There have been six Grand Lodges in England, four of them operating at the same time:
a- The first or Premier Grand Lodge of 1717, as its name indicates, the first in the world. It regrouped with the “Antient” Grand Lodge to form the United Grand Lodge of England in 1813.
b- In 1725 an old lodge in York formed the “Grand Lodge of All England”. Following a scission in 1779 another Grand Lodge emerged out of it.
c- The “Antients” Grand Lodge was formed in 1751. With the premier grand lodge it formed the United Grand Lodge of England in 1813.
d- In 1779 a scission in the “Grand Lodge of All England” led to the creation in London of the “Grand Lodge of England, South of the River Trent”. It lasted only ten years.
e- In 1813 the Premier and the “Antients” Grand Lodges joined together to form “The United Grand Lodge of Antient Free and Accepted Masons of England” known in England as the Grand Lodge
f- In 1823 there was a scission in the United Grand Lodge that led to the formation of “The Grand lodge of Free and Accepted Masons of England according to the Old Traditions”. It was centred in Wigan but lasted only until 1913 with various periods of inactivity in between.

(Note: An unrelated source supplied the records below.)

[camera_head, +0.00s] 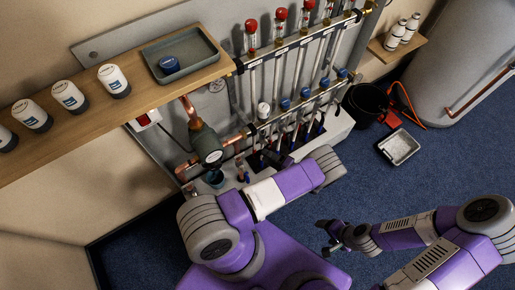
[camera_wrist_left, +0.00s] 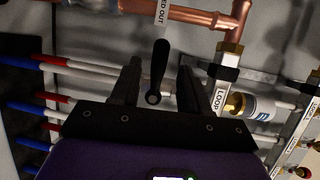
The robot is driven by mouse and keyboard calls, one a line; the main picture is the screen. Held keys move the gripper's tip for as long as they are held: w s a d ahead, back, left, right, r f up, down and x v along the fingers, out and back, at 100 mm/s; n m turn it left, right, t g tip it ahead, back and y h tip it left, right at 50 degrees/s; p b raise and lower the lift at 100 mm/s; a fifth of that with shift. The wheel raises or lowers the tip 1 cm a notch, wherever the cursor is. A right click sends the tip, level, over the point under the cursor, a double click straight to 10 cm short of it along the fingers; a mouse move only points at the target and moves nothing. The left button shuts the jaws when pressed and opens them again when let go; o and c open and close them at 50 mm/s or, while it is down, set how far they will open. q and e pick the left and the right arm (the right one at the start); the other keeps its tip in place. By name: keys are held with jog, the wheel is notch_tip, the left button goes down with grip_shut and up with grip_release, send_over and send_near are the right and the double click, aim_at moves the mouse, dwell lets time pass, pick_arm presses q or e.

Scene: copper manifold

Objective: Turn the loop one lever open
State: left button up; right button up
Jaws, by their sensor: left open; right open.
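In the left wrist view a black lever (camera_wrist_left: 159,65) with a round hub stands between the two fingers of my left gripper (camera_wrist_left: 160,72). Gaps show on both sides of the lever. In the head view my left gripper (camera_head: 272,158) is at the lower part of the copper manifold (camera_head: 290,108), largely hidden by my wrist. My right gripper (camera_head: 328,236) is open and empty over the blue floor, away from the manifold.
A wooden shelf (camera_head: 100,116) with white jars and a grey tray (camera_head: 212,52) lies left of the manifold. Copper pipe (camera_wrist_left: 185,15) crosses above the lever. A black bucket (camera_head: 364,103) and pale tray (camera_head: 399,147) are on the floor.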

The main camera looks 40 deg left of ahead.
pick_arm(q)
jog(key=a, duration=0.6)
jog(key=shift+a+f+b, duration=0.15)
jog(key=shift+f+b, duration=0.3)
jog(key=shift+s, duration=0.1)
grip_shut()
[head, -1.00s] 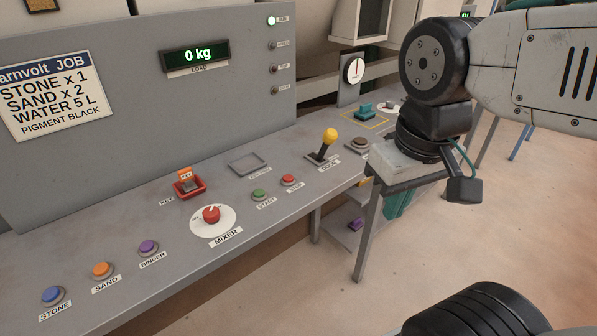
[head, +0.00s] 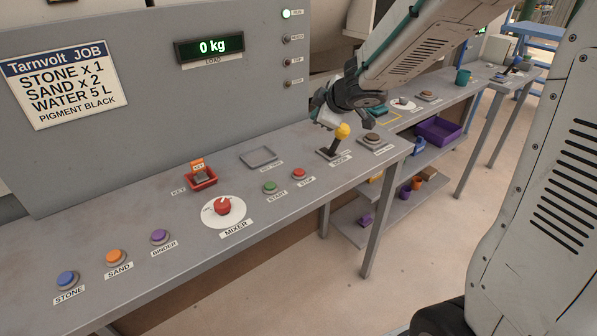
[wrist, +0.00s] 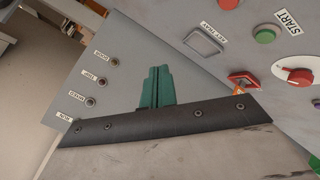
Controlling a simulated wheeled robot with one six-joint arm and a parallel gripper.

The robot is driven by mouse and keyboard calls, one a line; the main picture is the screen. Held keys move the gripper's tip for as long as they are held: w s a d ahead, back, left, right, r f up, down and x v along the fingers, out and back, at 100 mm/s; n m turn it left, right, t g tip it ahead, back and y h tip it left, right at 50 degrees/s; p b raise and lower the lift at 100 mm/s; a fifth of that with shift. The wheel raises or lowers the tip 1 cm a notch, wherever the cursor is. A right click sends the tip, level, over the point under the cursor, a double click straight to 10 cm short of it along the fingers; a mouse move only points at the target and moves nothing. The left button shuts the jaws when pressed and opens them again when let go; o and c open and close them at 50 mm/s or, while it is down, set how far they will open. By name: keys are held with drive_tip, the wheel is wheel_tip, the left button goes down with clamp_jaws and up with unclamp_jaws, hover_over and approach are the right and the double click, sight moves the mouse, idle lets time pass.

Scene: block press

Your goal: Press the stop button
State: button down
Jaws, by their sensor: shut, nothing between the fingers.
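The stop button (head: 299,173) is a small red button with a label. It sits on the grey console just right of the green start button (head: 270,187). In the wrist view a red button (wrist: 228,3) shows at the top edge, beside the green start button (wrist: 265,34). My gripper (wrist: 157,70) shows in the wrist view as two teal fingers shut together with nothing between them. They are apart from the buttons. In the head view my wrist is above the console near the yellow-knobbed lever, up and right of the stop button; the fingers are not clearly visible there.
The lever (head: 341,133) stands right of the stop button, with a brown button (head: 374,139) beyond it. The red mixer knob (head: 223,206), key holder (head: 201,177) and empty tray (head: 259,158) lie to the left. The upright panel with lamps (head: 287,39) rises behind.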

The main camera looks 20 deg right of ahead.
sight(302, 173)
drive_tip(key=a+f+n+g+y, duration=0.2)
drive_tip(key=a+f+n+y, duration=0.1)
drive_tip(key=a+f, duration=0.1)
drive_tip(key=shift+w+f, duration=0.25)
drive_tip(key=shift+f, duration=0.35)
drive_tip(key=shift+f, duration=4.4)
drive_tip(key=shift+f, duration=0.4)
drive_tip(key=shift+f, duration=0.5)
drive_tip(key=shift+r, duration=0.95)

It is often said that Freemasonry had an early existence in York but there is no evidence to show that the old “York rite” ever existed. It is probable that there was an operative lodge in York in the sixteenth century. The first evidence of a speculative lodge dates from 1693 but nothing tangible is known about it. The first hard evidence is from 1725 when the lodge of York refused to join the Premier Grand lodge and formed its own. It had a very limited influence and closed down in 1792, although the name of the York rite is still revered in Masonic circles, especially in the USA. The “Antients” of the eighteenth century have often claimed to be the true York masons and that their rites, that survive in the United Grand Lodge, had its origin at York. There is no hard evidence to confirm this affirmation.